Ese pacto hoy parece roto.

El Amazonas, que se extiende por más de 7.000 kilómetros y es considerado el mayor sistema fluvial del planeta, enfrenta una de las sequías más graves de las últimas décadas. En 2023, el nivel del río llegó a mínimos históricos en Leticia y Tabatinga: apenas 13,5 metros, cuando el promedio suele superar los 16. El calor extremo y la deforestación aceleran el fenómeno, con consecuencias directas para las comunidades que dependen del agua.

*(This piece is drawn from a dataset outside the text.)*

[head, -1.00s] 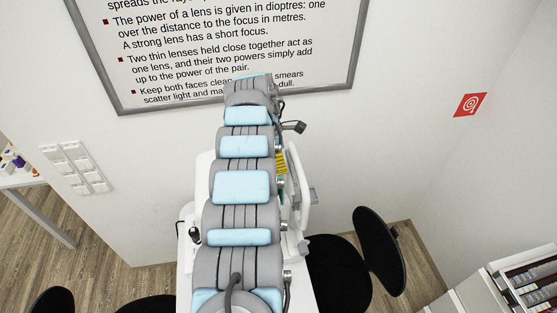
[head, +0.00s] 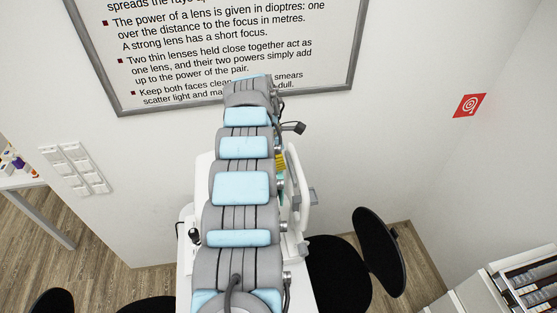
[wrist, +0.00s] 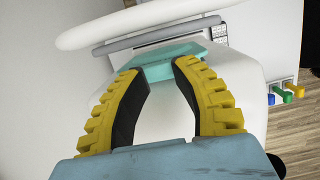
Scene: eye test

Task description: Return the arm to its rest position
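My gripper (wrist: 157,70) shows in the wrist view with two yellow ribbed fingers and black inner pads. The fingers stand apart with an empty gap between them. A teal block (wrist: 165,66) on a white device (wrist: 172,115) shows just beyond the fingertips; I cannot tell whether they touch it. In the head view my arm rises up the middle of the picture and hides most of my gripper. Only a bit of yellow finger (head: 281,162) shows at the arm's right side, above the white device (head: 299,200).
A white table (head: 188,270) stands under my arm. A black chair (head: 378,250) is to its right. A framed lens poster (head: 220,45) hangs on the wall behind. A drawer cabinet (head: 490,292) stands at lower right. Another table (head: 40,200) is at far left.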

Jairo lo vive en carne propia: “Cuando era niño había tanto pescado que uno podía escoger. Hoy, con la sequía, se come de todo, hasta los más pequeños”. La abundancia se volvió escasez, y con ella, la incertidumbre. El río se ha ido corriendo hacia el lado peruano, mientras en la ribera colombiana emergen playas nuevas y bancos de arena que alteran la navegación.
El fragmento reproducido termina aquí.